FROM THE SPECTRUM TO THE ATOM: AN INQUIRY-BASED TEACHING-LEARNING SEQUENCE ON ATOMIC SPECTRA AND BOHR’S ATOMIC MODEL

Modern physics is present in our everyday life in many ways and it will become even more important in the future. Therefore, teaching and learning modern physics in secondary schools can no longer be avoided.

In the past 15 years, modern physics has been included in most secondary school standards, but still in a rather marginal way. The conceptual complexity of modern physics is often a hurdle for teachers as well as for students; as a consequence, most schools adopt narrative/historical approaches which, however, are not sufficient to grasp the deepest conceptual aspects of modern physics, nor to deal with its technological applications. Teaching modern physics in secondary school is therefore a challenge that calls for a close collaboration between physics teachers and physics education researchers.

This contribution presents the design, development and testing of a research-based teaching-learning sequence (TLS) on atomic spectra and their role in the construction of the atomic model, in particular the structure of energy levels postulated by Niels Bohr. The spectroscopic approach was chosen since it provides a simple experimental approach to the exploration of quantum phenomena; moreover, by focussing on the representation of energy levels rather than on electronic orbits, we avoid reinforcing the planetary model of the atom, a pre-quantum model that does not describe the “real” quantum physics.
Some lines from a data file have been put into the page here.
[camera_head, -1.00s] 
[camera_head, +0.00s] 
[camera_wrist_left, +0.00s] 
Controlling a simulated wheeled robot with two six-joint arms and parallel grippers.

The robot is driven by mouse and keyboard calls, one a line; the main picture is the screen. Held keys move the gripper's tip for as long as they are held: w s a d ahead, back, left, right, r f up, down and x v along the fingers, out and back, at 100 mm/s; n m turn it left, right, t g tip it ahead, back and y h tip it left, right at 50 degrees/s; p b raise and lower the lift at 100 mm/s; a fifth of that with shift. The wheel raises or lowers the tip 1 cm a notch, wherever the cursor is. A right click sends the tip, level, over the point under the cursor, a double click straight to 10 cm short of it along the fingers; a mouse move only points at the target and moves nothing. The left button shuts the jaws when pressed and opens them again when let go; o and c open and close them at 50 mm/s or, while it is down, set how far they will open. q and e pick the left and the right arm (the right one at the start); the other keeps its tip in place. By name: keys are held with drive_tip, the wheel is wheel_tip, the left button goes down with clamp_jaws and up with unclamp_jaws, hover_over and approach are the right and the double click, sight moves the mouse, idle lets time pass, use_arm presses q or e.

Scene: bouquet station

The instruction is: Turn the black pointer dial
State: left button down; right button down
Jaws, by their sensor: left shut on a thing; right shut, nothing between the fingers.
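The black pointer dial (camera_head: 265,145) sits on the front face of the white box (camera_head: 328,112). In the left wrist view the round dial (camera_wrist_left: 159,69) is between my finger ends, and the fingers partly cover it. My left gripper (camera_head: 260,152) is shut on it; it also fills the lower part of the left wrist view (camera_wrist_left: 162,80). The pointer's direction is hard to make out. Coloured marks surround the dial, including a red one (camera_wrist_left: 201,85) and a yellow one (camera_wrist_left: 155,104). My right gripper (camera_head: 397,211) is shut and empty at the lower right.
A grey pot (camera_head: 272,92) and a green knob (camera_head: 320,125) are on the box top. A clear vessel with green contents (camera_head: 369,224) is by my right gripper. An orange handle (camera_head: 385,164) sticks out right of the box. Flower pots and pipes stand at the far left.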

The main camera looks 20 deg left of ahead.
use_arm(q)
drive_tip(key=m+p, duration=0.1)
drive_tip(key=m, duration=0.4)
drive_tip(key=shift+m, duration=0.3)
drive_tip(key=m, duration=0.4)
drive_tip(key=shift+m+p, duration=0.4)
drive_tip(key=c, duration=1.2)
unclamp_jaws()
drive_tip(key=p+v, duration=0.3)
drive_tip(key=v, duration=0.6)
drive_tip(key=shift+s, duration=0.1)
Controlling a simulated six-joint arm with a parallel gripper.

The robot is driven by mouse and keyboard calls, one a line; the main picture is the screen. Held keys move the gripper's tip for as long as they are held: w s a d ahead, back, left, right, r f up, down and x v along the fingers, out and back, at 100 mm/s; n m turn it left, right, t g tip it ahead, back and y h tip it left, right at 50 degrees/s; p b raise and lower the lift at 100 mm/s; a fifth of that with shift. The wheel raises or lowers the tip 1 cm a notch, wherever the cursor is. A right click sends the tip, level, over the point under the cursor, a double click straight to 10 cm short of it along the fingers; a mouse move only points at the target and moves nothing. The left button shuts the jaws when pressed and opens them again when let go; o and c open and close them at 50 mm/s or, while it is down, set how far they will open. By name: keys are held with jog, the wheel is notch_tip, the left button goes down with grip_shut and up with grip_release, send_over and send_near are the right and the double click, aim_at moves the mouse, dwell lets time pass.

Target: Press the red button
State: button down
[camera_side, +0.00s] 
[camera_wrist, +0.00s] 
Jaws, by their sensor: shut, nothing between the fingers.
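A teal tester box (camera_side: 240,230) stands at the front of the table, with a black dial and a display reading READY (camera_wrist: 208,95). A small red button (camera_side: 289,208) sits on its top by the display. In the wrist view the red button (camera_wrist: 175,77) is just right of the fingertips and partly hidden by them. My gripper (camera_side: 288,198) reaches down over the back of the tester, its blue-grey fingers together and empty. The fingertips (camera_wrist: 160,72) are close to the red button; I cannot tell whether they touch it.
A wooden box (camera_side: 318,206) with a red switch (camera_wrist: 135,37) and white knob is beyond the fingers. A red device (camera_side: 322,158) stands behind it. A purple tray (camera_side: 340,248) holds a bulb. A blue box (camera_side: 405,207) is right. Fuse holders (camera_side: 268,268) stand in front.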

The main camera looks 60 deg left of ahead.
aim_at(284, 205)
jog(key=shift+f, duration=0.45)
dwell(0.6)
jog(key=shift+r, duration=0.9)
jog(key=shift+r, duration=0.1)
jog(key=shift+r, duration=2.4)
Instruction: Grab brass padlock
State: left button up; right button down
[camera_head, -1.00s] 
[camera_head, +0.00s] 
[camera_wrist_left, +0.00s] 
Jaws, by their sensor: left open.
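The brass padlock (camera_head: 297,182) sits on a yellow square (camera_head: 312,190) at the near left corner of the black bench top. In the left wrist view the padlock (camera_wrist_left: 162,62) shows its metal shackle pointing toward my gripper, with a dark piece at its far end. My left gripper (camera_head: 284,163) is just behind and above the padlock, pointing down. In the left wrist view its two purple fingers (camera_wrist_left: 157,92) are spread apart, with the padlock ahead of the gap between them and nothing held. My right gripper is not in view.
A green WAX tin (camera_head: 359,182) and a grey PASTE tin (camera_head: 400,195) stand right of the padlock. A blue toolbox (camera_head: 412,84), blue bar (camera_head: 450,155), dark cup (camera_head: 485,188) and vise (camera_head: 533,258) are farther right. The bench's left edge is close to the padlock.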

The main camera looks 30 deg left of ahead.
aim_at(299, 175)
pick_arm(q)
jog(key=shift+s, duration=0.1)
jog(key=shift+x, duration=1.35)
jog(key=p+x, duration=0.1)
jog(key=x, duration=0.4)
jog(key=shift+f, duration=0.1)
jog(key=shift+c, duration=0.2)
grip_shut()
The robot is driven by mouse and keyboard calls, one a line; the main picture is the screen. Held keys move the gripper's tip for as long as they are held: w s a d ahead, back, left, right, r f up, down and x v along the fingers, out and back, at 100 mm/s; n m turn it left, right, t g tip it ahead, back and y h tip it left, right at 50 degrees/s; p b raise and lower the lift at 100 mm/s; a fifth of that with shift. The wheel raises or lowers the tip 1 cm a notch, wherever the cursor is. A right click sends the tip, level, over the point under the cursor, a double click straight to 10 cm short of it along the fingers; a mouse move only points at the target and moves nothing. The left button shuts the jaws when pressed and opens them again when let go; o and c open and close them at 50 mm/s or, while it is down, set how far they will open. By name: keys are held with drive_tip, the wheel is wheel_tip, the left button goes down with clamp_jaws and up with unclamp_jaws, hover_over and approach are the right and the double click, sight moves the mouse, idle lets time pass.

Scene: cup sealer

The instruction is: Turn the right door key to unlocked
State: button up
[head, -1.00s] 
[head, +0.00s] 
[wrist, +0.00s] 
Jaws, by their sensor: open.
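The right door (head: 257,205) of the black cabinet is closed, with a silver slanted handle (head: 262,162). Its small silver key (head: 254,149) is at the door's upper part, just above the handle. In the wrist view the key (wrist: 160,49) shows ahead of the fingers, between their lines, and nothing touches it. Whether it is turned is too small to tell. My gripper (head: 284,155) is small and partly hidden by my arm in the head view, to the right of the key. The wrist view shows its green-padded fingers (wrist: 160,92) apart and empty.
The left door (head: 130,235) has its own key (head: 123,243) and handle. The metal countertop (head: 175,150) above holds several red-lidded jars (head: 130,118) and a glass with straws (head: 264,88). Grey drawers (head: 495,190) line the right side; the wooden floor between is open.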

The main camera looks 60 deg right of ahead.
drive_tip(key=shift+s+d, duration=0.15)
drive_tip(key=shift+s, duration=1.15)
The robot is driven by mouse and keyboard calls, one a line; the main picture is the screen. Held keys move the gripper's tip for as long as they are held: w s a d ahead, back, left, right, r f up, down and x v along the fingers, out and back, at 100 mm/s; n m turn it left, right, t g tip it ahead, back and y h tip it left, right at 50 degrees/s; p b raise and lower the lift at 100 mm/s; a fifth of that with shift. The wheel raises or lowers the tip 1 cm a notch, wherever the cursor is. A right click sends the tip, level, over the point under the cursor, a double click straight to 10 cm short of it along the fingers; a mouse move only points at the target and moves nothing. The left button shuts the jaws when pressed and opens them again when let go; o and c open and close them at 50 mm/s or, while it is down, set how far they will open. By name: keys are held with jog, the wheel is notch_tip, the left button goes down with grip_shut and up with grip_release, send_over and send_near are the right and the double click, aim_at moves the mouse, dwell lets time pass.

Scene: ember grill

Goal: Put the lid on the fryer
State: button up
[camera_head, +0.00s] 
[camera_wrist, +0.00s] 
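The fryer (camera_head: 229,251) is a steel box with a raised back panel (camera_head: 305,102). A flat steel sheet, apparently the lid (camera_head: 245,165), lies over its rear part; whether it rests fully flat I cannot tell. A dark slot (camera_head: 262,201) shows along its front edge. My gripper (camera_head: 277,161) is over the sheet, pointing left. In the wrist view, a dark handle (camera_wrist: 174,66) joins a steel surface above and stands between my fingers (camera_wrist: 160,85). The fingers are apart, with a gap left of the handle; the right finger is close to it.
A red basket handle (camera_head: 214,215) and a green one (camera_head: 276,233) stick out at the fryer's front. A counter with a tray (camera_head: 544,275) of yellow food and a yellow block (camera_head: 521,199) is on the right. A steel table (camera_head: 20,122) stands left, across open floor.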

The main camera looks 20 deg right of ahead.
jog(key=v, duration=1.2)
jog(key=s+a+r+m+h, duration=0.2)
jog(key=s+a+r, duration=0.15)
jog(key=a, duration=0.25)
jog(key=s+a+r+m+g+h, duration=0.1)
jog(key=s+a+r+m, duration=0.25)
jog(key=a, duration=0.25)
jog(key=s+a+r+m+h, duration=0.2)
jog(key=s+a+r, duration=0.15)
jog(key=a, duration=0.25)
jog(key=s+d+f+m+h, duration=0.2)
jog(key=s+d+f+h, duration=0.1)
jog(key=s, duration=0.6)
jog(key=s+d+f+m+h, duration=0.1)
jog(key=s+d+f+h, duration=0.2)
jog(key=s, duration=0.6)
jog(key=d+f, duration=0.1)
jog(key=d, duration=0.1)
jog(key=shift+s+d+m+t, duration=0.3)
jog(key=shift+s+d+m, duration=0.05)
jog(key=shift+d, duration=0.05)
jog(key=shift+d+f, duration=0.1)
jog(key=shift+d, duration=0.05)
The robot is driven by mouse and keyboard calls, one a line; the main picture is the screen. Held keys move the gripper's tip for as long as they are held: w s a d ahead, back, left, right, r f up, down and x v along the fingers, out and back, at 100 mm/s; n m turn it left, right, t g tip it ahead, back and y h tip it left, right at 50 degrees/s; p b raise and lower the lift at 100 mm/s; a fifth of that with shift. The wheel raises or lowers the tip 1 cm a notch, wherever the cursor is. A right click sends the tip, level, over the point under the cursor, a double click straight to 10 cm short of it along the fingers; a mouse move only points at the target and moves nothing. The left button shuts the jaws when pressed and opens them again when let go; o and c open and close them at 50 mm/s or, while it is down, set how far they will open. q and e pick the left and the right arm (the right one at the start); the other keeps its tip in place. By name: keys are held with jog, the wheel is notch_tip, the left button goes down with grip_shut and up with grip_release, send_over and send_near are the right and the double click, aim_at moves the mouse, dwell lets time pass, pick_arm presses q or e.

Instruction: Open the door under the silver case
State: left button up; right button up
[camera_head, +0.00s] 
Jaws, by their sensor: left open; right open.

The TLS was designed using an Inquiry-Based Learning (IBL) approach. IBL has been recognised as one of the most effective approaches in science education, since it allows not only to learn science in a meaningful way, but also to understand the way in which scientific knowledge is built. Specifically, our TLS featured:
(a) a pre-test and pre-lab session, where students’ initial ideas were elicited and valued;
(b) a laboratory session where students built their own spectroscope and used it to visualise and analyse the spectra of different light sources, including atomic spectra;
(c) a post-lab session where students analysed their data and interpreted them in order to construct an explanation;
(d) a systematisation of the students’ knowledge and
(e) a post-test. The TLS was designed within an action–research paradigm, in collaboration with a physics teacher, and was implemented in a fifth-year classroom (13th grade) of an Italian “Liceo Scientifico”.

We evaluated the TLS from multiple perspectives using three different instruments: a pre/post test to evaluate students’ gain in knowledge and skills, observation rubrics to evaluate students’ involvement and participation, and the analysis of students’ artefacts (lab and post-lab worksheets) to gain insights into the process of knowledge building. The pre/post test comparison suggests that almost all of the students had a positive evolution in their understanding of the atomic model, both qualitatively and quantitatively. The students who reported lower gains were the ones who participated less actively in the lab sessions and group work, according to the observation rubrics. Finally, the analysis of lab/post-lab worksheets revealed that the most productive moment for knowledge building was the cognitive conflict that arose when students tried to match their experimental data to the equations, which brought them to question their reasoning and to generate new explanations. Small group discussions were crucial to guide the students towards the correct interpretation and to foster understanding.